▶ [COLLECTED MATERIAL]
+ + +

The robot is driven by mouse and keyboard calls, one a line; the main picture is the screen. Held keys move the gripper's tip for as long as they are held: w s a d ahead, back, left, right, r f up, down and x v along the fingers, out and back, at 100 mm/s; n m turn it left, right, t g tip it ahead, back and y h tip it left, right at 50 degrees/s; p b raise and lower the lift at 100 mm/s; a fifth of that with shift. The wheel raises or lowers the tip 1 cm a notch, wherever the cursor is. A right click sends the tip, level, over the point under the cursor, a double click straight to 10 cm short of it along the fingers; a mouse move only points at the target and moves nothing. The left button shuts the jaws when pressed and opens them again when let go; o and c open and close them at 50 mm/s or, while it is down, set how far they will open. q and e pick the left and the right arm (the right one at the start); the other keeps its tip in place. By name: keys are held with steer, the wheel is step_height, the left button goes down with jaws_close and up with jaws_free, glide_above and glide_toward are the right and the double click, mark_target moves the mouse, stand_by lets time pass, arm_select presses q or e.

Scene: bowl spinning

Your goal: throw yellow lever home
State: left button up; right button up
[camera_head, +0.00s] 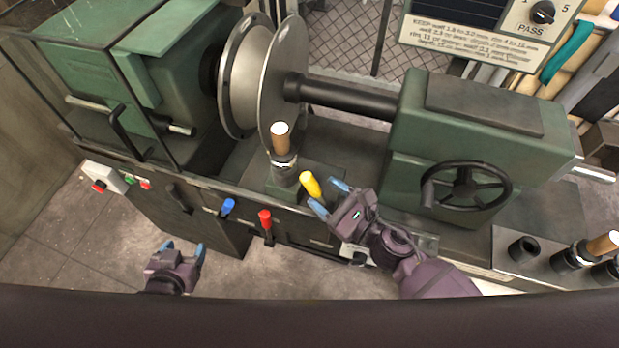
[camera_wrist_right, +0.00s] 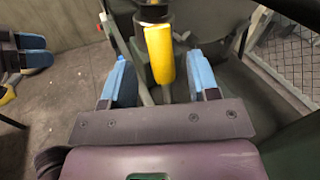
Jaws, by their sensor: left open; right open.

+ + +

Working from the material above, transcribe it exactly while omitting pictures.

▶ [RESULT OF THIS EXERCISE]
The robot is driven by mouse and keyboard calls, one a line; the main picture is the screen. Held keys move the gripper's tip for as long as they are held: w s a d ahead, back, left, right, r f up, down and x v along the fingers, out and back, at 100 mm/s; n m turn it left, right, t g tip it ahead, back and y h tip it left, right at 50 degrees/s; p b raise and lower the lift at 100 mm/s; a fifth of that with shift. The wheel raises or lowers the tip 1 cm a notch, wherever the cursor is. A right click sends the tip, level, over the point under the cursor, a double click straight to 10 cm short of it along the fingers; a mouse move only points at the target and moves nothing. The left button shuts the jaws when pressed and opens them again when let go; o and c open and close them at 50 mm/s or, while it is down, set how far they will open. q and e pick the left and the right arm (the right one at the start); the other keeps its tip in place. By name: keys are held with steer, the wheel is step_height, the left button goes down with jaws_close and up with jaws_free, glide_above and glide_toward are the right and the double click, mark_target moves the mouse, stand_by lets time pass, arm_select presses q or e.

Scene: bowl spinning

Your goal: throw yellow lever home
State: left button up; right button up
[camera_head, +0.00s] 
[camera_wrist_right, +0.00s] 
Jaws, by their sensor: left open; right open.

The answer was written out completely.